La pire crise depuis 1929 ( Par Denis Collin)

lundi 6 octobre 2008.
 

C’est ainsi que s’expriment la plupart des dirigeants, Nicolas Sarkozy en tête. Partout sont convoquée des réunions d’urgence pour tenter d’enrayer la crise et éviter la perspective d’un effondrement total du système. Pendant les premiers jours, les économistes officiels, les doctes professeurs qui bourrent le crâne des étudiants depuis des décennies, tentaient de sauver la face. Ce n’était pas comparable à 1929, on avait les moyens d’enrayer l’effondrement, ça ne remettait pas en cause la confiance dans l’omniscience du marché. Vint le plan Paulson et ce fut un court instant d’euphorie. À ceux qui s’inquiétaient du montant astronomique de ce plan (près de 1000 milliards de dollars), un économiste médiatique, spécialiste de la chasse à la gabegie causée par les fonctionnaires, Jacques Marseille, encore plus stupide que de coutume (c’est dire !) déclarait que 700 milliards d’euros, ce n’est rien ("C dans l’air", sur la 5, jeudi 25 septembre). Et puis d’autres institutions financières s’effondrent. Partie des États-Unis, l’onde de choc atteint l’Europe. Fortis, le principal établissement belge est placé ce week-end sous assistance respiratoire et le pronostic des médecins est réservé...

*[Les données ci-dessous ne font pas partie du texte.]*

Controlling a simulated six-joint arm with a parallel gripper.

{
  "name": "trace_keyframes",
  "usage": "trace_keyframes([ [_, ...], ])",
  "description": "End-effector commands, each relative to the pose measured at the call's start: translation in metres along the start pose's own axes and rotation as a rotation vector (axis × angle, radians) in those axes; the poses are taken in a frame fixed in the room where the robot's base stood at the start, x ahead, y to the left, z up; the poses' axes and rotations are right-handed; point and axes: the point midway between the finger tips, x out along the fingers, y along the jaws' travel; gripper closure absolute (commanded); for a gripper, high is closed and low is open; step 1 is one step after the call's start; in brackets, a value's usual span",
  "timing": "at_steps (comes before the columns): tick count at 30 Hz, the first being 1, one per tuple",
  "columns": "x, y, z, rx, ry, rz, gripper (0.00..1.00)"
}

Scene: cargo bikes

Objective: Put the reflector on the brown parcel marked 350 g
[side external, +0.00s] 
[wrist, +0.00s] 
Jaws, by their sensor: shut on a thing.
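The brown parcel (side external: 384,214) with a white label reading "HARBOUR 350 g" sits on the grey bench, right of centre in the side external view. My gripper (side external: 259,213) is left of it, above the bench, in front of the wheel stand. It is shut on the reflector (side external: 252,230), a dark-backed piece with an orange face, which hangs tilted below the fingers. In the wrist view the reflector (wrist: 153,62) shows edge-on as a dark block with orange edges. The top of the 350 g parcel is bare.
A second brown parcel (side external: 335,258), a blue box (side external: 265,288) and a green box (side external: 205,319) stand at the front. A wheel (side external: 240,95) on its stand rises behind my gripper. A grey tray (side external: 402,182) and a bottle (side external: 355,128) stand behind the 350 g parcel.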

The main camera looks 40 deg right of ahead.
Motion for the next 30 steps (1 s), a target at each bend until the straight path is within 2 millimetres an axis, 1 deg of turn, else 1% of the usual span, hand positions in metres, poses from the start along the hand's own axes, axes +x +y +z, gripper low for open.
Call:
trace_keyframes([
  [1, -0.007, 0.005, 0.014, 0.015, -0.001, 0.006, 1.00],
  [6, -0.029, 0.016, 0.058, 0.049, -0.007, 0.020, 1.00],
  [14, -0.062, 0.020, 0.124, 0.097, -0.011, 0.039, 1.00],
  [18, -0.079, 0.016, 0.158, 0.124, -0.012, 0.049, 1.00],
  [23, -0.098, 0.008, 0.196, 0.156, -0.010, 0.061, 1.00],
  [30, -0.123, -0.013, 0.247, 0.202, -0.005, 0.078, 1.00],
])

"Il n’y a plus que les États qui tiennent debout" constate lucidement le présentateur du journal de France-Culture. De fait, tout le verbiage idéologique abondamment répandu, à droite comme à gauche, depuis les années 80, vient de révéler sa vanité. Tous les libéraux oubliant leurs dogmes crient en choeur : "État, sauve-nous !". Tous les pourfendeurs de dépenses publiques exigent que les contribuables mettent la main à la poche pour sauver les ploutocrates. Le Canard Enchaîné (mercredi 24/9) nous apprend que les jeunes traders français installés à Londres, qui n’ont d’ordinaire que du mépris pour le "système français" qui les a pourtant éduqués aux frais de la nation, se replient sur la France pour y toucher les ASSEDIC, souvent au plafond, à plus de 6000 € mensuels : si Hirsch cherche de l’argent, il pourrait s’intéresser à ces "golden boys" qui, après avoir monté de gigantesques escroqueries financières, viennent maintenant escroquer les ASSEDIC auxquelles ils n’ont pas côtisé. On devrait leur appliquer le principe sarkozyste : ils n’aiment pas la France, qu’ils aillent chercher pitance chez leurs amis anglo-saxons.

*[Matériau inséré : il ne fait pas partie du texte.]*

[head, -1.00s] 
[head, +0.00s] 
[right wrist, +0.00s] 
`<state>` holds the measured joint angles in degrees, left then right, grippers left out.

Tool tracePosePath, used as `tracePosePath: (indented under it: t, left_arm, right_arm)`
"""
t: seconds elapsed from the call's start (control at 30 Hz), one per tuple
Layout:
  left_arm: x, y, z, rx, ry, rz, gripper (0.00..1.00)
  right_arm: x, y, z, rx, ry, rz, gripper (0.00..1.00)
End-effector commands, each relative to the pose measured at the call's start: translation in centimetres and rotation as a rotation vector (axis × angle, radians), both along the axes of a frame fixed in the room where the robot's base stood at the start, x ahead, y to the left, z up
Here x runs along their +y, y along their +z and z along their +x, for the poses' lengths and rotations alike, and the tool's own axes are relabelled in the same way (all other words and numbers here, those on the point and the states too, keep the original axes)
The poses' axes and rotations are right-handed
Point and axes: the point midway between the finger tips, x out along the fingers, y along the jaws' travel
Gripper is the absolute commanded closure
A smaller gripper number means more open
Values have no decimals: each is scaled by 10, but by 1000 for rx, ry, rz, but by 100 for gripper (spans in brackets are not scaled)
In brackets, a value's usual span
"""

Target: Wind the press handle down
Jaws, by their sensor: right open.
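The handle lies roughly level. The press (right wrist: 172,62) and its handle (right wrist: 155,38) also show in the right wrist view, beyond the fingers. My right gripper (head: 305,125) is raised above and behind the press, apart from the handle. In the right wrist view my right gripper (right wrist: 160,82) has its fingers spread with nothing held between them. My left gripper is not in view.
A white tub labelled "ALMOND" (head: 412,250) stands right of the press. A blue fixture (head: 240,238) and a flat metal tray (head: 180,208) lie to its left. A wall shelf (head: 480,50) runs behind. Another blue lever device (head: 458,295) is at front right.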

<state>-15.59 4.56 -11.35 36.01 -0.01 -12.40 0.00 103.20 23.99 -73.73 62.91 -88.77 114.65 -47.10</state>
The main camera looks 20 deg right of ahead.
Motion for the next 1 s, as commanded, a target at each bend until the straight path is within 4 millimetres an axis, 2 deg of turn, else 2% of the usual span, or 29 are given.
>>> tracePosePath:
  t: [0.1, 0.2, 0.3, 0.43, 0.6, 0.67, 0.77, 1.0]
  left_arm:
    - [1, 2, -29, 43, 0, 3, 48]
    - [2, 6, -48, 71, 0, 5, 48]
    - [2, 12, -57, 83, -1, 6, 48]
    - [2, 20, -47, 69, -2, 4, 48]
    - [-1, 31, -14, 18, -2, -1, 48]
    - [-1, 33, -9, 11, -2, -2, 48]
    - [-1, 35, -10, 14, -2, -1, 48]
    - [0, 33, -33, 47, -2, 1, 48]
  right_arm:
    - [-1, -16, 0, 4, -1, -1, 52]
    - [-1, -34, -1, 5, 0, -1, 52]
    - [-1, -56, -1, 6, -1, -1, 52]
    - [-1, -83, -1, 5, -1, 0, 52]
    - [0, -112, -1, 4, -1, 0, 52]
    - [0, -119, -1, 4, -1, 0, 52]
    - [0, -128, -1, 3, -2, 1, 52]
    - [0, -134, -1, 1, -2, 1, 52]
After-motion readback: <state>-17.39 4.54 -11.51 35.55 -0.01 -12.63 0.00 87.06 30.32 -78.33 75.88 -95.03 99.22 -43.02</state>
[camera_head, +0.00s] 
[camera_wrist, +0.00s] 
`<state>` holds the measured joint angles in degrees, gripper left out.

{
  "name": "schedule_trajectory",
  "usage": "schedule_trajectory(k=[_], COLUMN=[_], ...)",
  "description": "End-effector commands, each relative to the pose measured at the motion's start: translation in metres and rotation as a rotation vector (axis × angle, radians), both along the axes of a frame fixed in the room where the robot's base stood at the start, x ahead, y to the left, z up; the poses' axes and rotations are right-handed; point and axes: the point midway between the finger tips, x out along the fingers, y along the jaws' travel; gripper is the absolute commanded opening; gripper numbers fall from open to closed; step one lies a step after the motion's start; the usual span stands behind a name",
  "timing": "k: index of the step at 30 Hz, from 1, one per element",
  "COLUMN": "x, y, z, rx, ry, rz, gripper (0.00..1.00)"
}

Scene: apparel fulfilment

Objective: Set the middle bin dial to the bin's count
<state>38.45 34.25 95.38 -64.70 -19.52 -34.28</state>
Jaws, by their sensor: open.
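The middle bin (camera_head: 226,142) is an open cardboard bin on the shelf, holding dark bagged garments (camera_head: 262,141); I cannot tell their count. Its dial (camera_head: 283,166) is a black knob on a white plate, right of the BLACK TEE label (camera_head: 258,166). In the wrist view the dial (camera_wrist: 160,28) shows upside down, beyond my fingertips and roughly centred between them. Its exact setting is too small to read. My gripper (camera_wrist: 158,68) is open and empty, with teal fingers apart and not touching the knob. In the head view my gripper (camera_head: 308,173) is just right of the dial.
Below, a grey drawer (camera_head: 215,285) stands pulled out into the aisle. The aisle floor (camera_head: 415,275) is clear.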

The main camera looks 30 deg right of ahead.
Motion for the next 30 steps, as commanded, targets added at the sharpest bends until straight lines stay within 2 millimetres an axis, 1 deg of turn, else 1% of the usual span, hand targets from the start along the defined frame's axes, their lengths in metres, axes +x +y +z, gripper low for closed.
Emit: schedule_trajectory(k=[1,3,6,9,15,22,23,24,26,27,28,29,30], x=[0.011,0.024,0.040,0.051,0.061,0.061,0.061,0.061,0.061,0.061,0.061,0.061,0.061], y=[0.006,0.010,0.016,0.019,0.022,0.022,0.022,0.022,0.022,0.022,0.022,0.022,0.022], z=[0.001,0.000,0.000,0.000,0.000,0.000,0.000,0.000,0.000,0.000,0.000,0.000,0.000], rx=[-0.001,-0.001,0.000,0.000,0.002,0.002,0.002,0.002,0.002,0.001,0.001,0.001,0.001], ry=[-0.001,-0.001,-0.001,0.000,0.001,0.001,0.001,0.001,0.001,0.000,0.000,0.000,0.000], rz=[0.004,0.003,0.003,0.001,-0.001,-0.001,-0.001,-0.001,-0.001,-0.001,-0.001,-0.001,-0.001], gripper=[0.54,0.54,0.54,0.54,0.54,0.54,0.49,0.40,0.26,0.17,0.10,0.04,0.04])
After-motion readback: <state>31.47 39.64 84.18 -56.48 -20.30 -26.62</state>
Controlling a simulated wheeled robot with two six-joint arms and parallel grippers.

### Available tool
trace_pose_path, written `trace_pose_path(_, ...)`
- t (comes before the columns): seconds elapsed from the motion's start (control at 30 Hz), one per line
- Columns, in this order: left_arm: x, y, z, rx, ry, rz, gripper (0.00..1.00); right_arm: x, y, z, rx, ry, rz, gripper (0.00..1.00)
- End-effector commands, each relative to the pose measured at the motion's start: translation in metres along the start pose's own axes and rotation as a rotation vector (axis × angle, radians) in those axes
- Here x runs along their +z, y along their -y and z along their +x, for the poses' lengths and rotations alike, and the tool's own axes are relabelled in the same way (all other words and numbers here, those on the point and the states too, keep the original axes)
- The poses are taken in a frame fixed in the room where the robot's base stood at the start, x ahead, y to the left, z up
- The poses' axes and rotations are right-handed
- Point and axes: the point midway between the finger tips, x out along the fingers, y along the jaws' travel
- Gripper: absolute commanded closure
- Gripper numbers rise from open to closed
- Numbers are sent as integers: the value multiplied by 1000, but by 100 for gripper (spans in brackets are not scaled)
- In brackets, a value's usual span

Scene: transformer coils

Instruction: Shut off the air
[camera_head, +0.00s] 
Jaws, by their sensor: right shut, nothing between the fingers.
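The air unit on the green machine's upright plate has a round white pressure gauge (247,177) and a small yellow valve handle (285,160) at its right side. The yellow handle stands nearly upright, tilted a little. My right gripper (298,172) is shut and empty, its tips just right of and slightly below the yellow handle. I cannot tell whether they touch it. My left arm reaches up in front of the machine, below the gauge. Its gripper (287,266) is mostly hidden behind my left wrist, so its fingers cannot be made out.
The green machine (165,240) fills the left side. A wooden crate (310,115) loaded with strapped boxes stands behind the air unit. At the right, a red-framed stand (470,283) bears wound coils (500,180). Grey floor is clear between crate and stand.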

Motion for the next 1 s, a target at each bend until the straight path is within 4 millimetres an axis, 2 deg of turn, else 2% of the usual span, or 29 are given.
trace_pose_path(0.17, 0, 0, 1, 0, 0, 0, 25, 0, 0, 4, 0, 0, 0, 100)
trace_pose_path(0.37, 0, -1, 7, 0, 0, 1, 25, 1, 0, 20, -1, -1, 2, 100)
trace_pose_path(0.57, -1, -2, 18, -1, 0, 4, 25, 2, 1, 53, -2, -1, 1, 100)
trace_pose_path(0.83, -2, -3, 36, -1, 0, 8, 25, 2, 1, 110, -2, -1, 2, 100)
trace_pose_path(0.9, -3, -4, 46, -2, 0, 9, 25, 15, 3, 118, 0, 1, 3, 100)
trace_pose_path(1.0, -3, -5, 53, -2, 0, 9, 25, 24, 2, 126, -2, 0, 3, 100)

"Il n’y a plus que les États qui tiennent debout." Mme Merkel, le président français et même George Bush, tous veulent maintenant réguler le capitalisme alors qu’il y a encore quelques mois ils n’avaient à la bouche que le marché libre et la dérégulation. Il paraît même qu’il faut "moraliser". Comme si le capitalisme pouvait être moral. L’essence du capitalisme est la production de la plus-value ou plus simplement le taux de profit. Pour le capitalisme, est moral ce qui augmente le profit, est immoral ce qui le diminue. C’est la loi suprême. Les augmentations de salaire, les droits sociaux sont immoraux parce qu’ils diminuent le profit. Hier, la réglementation et l’intervention de l’État étaient immorales. Aujourd’hui, c’est la "régulation" qui devient morale puisqu’elle permet de sauver la mise des profiteurs.

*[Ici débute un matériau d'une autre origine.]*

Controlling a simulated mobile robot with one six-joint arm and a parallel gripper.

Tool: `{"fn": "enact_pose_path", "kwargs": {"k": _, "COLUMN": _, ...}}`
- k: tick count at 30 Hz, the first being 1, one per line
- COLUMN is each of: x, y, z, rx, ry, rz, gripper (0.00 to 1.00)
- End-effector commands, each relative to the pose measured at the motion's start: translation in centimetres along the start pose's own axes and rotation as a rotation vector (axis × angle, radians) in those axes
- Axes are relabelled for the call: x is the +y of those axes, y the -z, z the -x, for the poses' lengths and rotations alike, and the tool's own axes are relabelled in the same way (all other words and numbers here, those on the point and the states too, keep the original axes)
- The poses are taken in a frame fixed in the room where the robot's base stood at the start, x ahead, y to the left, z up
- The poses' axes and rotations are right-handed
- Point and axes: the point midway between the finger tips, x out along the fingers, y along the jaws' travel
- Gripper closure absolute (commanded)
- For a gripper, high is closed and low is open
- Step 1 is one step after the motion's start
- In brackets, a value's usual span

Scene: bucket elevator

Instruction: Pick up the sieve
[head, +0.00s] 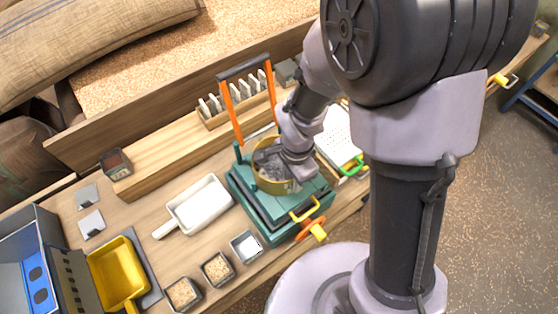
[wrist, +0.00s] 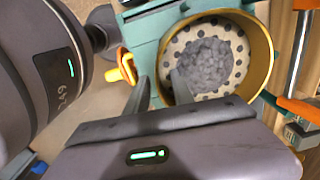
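The sieve (head: 277,184) is a round, brass-yellow ring seated on top of a teal machine (head: 262,222). In the wrist view the sieve (wrist: 262,75) shows a pale perforated floor with a heap of grey lumps (wrist: 205,65) on it. My gripper (wrist: 163,90) is at the sieve's near rim, with one finger inside the ring and the other outside. The fingers are apart, with the rim's edge between them; contact with the rim cannot be made out. In the head view my gripper and wrist hide part of the sieve.
Orange upright handles (head: 236,118) with a dark crossbar stand close behind the sieve. A yellow handle (head: 304,209) and an orange-yellow knob (head: 312,230) are at the machine's front. A white scoop (head: 198,206), small bins (head: 217,269) and a yellow scoop (head: 118,273) lie to the left.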

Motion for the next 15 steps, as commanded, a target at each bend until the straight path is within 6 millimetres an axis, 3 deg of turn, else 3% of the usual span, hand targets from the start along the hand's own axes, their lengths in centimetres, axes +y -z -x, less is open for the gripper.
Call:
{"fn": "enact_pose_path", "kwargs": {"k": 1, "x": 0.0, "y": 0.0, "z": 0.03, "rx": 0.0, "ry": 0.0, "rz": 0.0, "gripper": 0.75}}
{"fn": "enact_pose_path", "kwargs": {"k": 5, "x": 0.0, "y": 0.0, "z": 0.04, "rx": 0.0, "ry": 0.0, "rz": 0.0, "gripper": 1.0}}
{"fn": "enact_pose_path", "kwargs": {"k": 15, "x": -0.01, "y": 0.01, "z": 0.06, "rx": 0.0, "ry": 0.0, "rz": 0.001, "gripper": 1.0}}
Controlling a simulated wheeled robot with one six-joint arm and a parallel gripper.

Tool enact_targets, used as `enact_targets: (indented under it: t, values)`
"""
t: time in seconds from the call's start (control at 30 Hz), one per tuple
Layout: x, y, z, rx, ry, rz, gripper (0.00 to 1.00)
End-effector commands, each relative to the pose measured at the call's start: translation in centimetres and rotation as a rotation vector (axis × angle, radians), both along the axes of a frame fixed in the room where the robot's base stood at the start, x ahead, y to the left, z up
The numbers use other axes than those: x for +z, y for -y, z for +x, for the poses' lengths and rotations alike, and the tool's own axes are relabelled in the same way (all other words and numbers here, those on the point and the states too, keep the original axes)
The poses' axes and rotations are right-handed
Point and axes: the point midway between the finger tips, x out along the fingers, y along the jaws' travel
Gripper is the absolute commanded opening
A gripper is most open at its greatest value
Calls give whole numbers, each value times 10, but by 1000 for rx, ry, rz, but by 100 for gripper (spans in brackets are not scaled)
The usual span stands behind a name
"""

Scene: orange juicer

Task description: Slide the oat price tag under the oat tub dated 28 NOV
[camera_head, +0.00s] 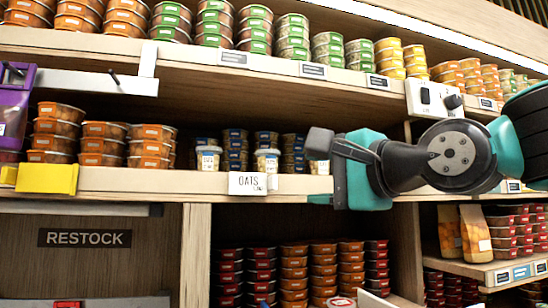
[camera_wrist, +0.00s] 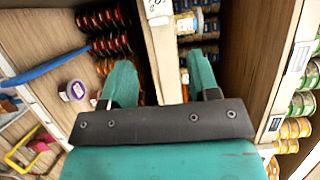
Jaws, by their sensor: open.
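The white OATS price tag (camera_head: 248,183) is on the front edge of the middle shelf; part of it shows at the top of the wrist view (camera_wrist: 157,8).
Several darker blue-lidded tubs (camera_head: 235,148) are stacked behind the oat tubs. Orange tubs (camera_head: 102,145) stand left on the same shelf. A yellow block (camera_head: 47,179) sits on the left shelf edge.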

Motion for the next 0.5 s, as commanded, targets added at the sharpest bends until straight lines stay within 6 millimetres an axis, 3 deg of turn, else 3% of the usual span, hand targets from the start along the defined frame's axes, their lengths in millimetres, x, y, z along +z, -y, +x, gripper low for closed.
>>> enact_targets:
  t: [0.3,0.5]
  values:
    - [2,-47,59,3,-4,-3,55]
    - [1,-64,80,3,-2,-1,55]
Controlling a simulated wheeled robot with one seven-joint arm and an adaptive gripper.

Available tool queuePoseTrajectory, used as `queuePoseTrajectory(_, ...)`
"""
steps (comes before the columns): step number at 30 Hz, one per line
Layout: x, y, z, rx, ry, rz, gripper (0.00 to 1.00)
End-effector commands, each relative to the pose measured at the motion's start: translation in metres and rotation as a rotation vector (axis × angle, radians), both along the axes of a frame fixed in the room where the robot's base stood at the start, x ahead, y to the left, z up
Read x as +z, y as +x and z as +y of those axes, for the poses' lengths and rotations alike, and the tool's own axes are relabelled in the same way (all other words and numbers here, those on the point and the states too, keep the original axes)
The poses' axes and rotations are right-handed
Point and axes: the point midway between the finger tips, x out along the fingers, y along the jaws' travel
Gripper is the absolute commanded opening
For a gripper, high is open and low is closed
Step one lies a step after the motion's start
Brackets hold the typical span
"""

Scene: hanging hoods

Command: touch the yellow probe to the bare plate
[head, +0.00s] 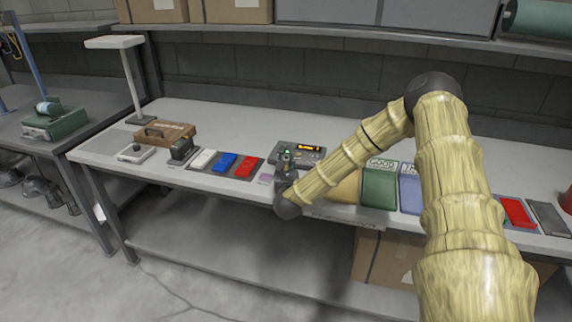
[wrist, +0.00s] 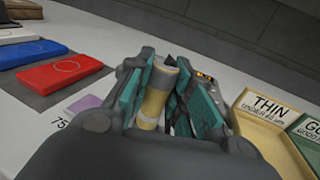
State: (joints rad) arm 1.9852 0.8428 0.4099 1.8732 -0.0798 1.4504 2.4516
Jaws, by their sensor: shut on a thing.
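My gripper (head: 286,168) is over the front half of the bench, just in front of a grey gauge (head: 312,154) with a lit orange display. In the wrist view, my gripper (wrist: 168,85) is shut on the yellow probe (wrist: 155,97), a pale yellow cylinder with a dark top between the teal pads. The probe cannot be made out clearly in the head view. A plain dark grey plate (head: 548,217) lies at the far right, well away from my gripper; I cannot tell for sure that it is the bare plate.
White (head: 202,160), blue (head: 224,163) and red (head: 247,167) plates lie left of my gripper, near a small purple piece (head: 266,179). Tan (head: 346,188), green (head: 380,188) and blue (head: 410,194) trays stand right. Another red plate (head: 517,212) lies beyond. A wooden box (head: 165,133) sits left.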

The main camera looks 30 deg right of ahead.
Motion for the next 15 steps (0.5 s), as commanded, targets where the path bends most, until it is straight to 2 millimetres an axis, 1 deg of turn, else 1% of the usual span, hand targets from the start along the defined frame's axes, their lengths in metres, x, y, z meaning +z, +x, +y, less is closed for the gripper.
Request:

Nicolas Sarkozy promet des sanctions contre les responsables de la crise. Mais il n’y a pas un responsable, pas une poignée de malfaisants. Les malfaisants sont les possesseurs de capitaux, tous autant qu’ils sont, et qui agissent selon la logique même du capitalisme. Le capitaliste est le fonctionnaire du capital, disait Marx Technorati. Rien de plus exact. Les malfaisants croient agir au mieux. Le dirigeant d’entreprise qui place sa trésorerie dans un fonds hautement spéculatif agit au mieux pour son entreprise – nombre bilan de grandes entreprises ne sont florissants que par les résultats de ces placements spéculatifs quand la production elle-même est nettement moins flamboyante. Le petit épargnant qui écoute les conseils de son banquier agit au mieux de ses intérêts et l’employé de banque lui-même agit au mieux des intérêts de sa banque et du montant de son propre intéressement. Les "hedge fonds" dénoncés par le président français ne marchent que parce que les autres maillons de la chaîne cherchent à "maximiser leur utilité" pour parler le jargon de l’économie. Autrement chacun agissant au mieux, obéissant aux lois du calcul rationnel enseigné par les toutes universités et les écoles de commerce, met sa petite pierre à l’édifice qui va s’écrouler et s’écrouler sur la tête de ceux qui ont trois euros six centimes de côté, s’écrouler sur la tête des salariés qui vont perdre leur travail, et comme d’habitude vont payer ceux qui ne sont ni responsables ni coupables. Les magnats de la finance ne risquent rien. Le multimilliardaire qui perd 90% de sa fortune reste encore immensément riche. de toutes façons, dix ou cent vies n’aurait pas suffi pour dépenser ces fortunes. Même le trader a un petit bas de laine de côté, il ne changera pas de voiture de sport pendant un an ou deux et il attendra patiemment que les affaires reprennent, c’est-à-dire que les gouvernements en régulant aient fait payer les pauvres.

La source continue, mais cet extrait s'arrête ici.